Channel 25 intends to give a.m. viewers news with attitude

DEDHAM -- Doug Goudie thinks most news is entertainment. Soon the former sidekick on Howie Carr's AM radio show will have a new platform to combine the two -- television.

WFXT-TV (Channel 25), known for its 5 p.m. and 10 p.m. newscasts, is launching a weekday morning show Monday from 6 a.m. to 9 a.m. that intends to push the boundaries of journalism by offering a format similar to a late-night talk show or a morning radio program.

Comical news clips will be rewound and played again for effect. Anchors will interrupt their colleagues with spontaneous jokes. And Goudie, who uses the nickname "VB," has the go-ahead as the station's official commentator to rip on everything from the Demo-

crats (one of his favorite targets) to the Massachusetts Turnpike Authority.

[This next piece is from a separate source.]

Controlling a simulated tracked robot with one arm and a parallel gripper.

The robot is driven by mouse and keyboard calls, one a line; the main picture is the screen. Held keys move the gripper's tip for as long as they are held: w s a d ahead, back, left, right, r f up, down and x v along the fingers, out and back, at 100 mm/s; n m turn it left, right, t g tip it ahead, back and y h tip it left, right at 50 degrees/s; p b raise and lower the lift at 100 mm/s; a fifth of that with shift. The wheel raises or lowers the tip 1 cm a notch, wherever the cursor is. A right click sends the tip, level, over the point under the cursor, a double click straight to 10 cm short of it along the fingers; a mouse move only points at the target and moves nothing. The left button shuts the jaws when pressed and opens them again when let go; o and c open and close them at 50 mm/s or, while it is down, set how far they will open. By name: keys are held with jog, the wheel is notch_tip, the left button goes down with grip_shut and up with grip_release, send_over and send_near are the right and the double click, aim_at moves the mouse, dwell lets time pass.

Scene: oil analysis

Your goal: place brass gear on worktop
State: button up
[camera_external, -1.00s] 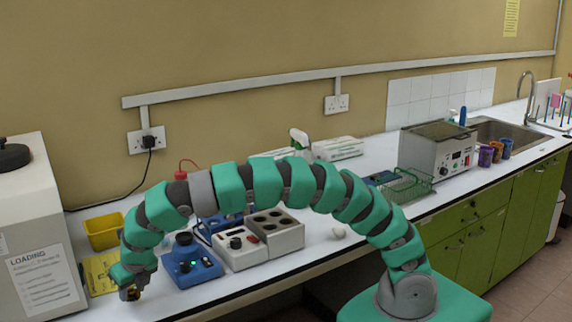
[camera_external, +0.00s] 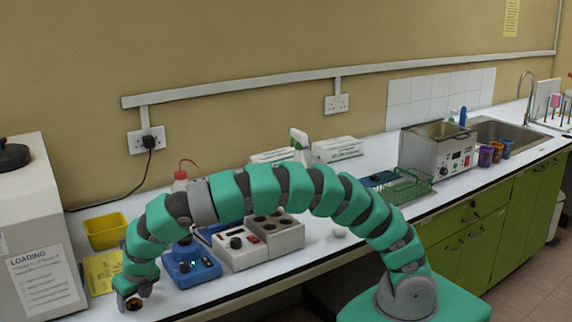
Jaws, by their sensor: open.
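My gripper (camera_external: 133,303) is at the lower left, low over the front part of the white worktop (camera_external: 185,298). It is open. A small brass-coloured round thing, which looks like the brass gear (camera_external: 134,304), shows at the gripper's tip. I cannot tell whether it touches the worktop or sits between the fingers.
A blue device (camera_external: 192,266) stands close right of my gripper. A yellow sheet (camera_external: 103,271) and a yellow tray (camera_external: 106,231) lie behind it. A large white machine (camera_external: 40,235) stands at the left. A white block heater (camera_external: 240,248) stands further right.

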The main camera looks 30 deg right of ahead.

Goudie said last week that he'd love to tear into rapper Nelly, who is introducing a sports drink this month called, of all things, Pimp Juice. "Where do I start with this one?" he said.

And he took a swipe at the local Democrats who have suggested that bar closing hours be extended during their national convention here next year. "Do the Kennedys need another two hours to drink?" he quipped.

The concept for "Fox25 Morning News" is reminiscent in many ways of "Fox & Friends," the popular national morning show on cable's Fox News Channel. That irreverent show has three opinionated co-hosts, including one female anchor who formerly worked for ABC's "Good Morning America" and one male anchor with a sports-anchor background.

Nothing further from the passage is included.